## Work to complete
In the entries below, the lines from the one with "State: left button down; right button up" through the one with "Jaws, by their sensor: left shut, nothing" are to be copied exactly; both ends count.
## start Supplied material
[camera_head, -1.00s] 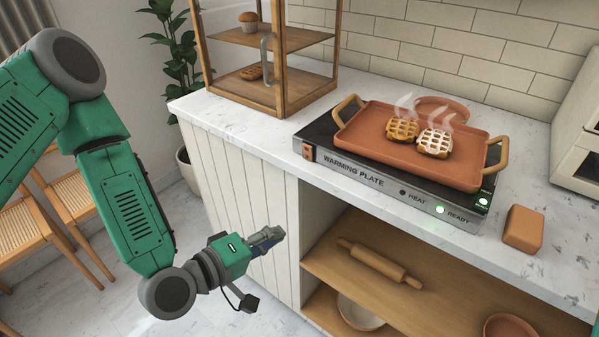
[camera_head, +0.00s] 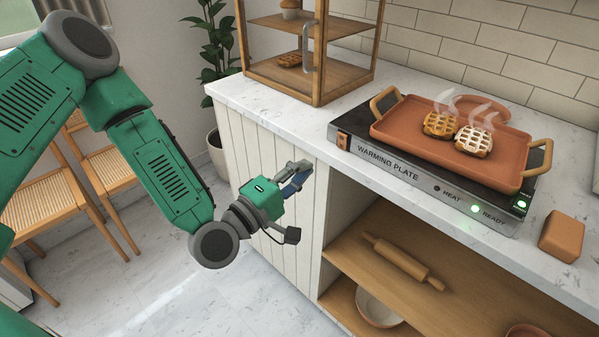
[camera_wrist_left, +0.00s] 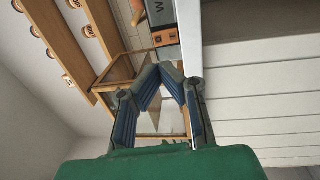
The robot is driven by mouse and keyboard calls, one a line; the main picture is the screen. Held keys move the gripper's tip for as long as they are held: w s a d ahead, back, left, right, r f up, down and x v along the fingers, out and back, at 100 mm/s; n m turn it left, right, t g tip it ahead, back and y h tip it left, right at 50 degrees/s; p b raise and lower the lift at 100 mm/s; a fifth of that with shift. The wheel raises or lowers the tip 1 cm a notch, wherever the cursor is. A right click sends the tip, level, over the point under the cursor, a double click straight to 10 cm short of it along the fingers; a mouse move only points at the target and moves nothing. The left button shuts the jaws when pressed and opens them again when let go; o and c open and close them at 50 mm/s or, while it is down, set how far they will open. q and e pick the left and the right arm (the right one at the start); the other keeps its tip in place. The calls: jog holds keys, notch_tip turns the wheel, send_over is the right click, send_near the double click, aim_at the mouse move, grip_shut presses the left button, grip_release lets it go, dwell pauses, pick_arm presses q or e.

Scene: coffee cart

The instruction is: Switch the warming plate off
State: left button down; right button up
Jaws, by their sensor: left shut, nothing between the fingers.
## end Supplied material
## start Supplied material
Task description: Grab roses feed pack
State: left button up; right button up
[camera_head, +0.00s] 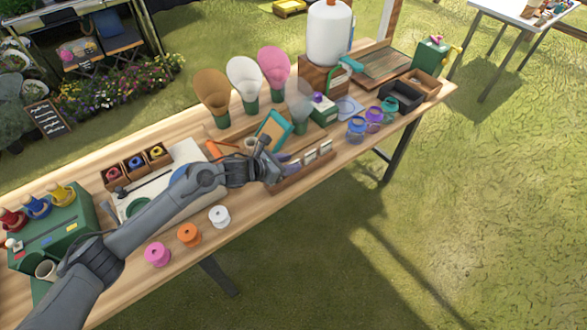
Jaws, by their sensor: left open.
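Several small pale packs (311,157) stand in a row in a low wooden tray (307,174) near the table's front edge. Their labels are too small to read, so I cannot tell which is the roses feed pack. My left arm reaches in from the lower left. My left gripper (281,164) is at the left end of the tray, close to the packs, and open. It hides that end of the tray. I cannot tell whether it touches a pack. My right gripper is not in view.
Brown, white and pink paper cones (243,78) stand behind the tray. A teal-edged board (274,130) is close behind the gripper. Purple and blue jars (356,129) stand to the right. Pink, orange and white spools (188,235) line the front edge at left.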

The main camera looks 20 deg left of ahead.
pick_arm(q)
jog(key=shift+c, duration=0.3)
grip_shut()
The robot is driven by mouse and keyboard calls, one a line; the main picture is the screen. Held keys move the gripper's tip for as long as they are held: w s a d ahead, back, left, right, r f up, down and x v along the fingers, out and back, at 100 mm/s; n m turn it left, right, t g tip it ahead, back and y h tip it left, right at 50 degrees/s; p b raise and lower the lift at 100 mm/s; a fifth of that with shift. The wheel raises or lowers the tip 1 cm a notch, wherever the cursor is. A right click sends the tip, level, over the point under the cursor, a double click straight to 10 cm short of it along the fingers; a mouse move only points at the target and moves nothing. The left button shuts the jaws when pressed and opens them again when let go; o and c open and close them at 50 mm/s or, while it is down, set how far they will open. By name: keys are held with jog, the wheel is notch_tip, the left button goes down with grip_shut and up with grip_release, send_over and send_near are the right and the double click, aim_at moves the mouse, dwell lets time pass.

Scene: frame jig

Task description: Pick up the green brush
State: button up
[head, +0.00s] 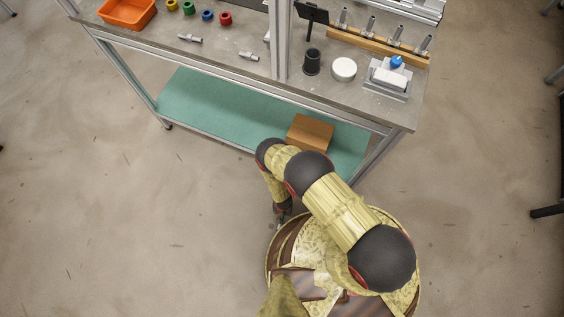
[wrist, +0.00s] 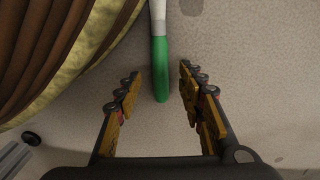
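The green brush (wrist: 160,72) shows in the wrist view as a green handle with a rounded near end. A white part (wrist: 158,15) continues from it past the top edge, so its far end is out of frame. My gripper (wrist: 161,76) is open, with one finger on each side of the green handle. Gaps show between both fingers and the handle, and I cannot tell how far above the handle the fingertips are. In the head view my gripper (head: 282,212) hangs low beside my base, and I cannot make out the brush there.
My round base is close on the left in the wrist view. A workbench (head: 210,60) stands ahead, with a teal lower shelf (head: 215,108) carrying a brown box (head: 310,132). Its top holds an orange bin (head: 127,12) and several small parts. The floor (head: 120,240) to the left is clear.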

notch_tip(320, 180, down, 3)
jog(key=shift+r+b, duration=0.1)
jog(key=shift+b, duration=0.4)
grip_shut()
## end Supplied material
## Answer below
State: left button down; right button up
Jaws, by their sensor: left shut, nothing between the fingers.

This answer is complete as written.